Even here, by inserting the possibility of ‘unconscious’ corruption, he is hedging a bit for Obama by blaming our campaign finance system. In that bit, I would largely agree, though conscious vs. unconscious corruption by the system are not effectively different. I’m pretty sure most victims of sexual abuse (yes, perhaps I resort too often to sexual abuse, particularly of the anal variety, as a metaphor for what’s happening to the American people) make no allowance for whether their assailant may have had a bad childhood, etc. It can’t be said often enough or loudly enough, apparently: our entire political system is broken. The two parties are one party, and they fake-argue over mostly irrelevant garbage in the public eye, then retire quietly to chambers and collaborate in something they can all get equally on-board with: bending us over our high-def TVs and fucking us hard to the sweet, oblivious sounds of Jersey Shore, or whatever equally insipid shit we happen to find ourselves watching.

We shouldn’t be asking ourselves what happened to Obama’s passion. We need, rather, to figure out what happened to our own ability to spot patronizing bullshit.

Westen’s last paragraph starts with a sort of grand quote, an homage to MLK:

“But the arc of history does not bend toward justice through capitulation cast as compromise.”

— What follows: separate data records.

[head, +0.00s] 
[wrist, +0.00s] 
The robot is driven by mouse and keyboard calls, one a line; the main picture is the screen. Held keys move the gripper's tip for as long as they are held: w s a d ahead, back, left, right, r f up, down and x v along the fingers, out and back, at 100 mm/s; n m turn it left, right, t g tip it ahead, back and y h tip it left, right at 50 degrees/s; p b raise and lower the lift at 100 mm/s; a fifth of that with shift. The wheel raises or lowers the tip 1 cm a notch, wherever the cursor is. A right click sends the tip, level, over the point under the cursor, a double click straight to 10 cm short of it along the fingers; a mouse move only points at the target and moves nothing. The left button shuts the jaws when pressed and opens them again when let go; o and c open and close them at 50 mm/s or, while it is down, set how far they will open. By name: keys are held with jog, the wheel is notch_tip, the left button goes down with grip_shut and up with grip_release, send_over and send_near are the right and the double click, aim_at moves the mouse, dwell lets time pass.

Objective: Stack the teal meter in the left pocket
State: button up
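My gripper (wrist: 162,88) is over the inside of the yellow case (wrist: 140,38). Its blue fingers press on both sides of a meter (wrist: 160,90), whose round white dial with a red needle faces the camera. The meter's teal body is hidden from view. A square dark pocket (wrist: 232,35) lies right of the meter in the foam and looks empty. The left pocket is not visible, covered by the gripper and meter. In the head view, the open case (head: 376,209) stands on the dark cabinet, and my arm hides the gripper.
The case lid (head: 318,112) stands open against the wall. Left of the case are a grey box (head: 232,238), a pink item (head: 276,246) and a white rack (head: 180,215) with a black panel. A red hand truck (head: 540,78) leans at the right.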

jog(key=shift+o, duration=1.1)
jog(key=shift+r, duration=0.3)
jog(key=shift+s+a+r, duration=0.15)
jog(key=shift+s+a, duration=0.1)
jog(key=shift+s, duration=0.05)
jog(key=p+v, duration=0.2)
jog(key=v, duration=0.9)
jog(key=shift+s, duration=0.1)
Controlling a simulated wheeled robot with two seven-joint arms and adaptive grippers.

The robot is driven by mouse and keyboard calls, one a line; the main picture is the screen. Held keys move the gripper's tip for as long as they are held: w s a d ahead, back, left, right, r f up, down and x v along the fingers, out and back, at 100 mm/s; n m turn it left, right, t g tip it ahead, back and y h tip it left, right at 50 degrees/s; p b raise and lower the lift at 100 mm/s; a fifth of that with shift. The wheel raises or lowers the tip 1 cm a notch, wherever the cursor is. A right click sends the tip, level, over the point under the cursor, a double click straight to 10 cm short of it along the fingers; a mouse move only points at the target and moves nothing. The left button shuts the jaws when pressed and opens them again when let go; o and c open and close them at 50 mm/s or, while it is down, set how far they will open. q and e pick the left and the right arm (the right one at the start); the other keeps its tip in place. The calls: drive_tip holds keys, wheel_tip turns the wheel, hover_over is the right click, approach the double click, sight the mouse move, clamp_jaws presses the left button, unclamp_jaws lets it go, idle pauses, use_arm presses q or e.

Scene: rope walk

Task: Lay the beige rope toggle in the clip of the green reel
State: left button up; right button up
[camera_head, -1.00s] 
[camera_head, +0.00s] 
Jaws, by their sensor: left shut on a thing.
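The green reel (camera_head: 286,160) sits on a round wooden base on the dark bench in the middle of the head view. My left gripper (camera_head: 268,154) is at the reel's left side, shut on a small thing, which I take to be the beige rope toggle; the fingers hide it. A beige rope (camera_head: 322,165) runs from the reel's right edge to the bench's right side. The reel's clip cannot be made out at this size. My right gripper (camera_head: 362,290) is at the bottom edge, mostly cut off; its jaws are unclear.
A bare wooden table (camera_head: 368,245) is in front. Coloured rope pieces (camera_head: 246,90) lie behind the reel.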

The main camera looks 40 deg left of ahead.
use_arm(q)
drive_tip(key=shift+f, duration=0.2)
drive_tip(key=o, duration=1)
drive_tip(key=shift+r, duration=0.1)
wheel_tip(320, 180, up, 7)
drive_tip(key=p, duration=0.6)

I liked that quote as soon as I read it, but quickly became uncomfortable with it, and here’s why: the arc of history is cast as its own entity here. But that’s dumb, at least as far as we imagine such an arc as existing in some vaguely sentient form. It’s an abstraction. There’s no cosmic moral force that’s debating whether it throws its support behind this or that President, depending on how he or she might live up to words and expectations. I suppose whether you believe that depends on how spiritual you are, and I am not very spiritual. The so-called “arc of history” is our own to describe, a priori, rather than a pre-existing thing upon which we exert our ever-evolving supplication. Yes, there is an “arc of history.” We have built it entirely on our own, and it seems lately we’ve bent it into something like a Salvador Dali painting of a pretzel reflected in a funhouse mirror. Time to find a new arc.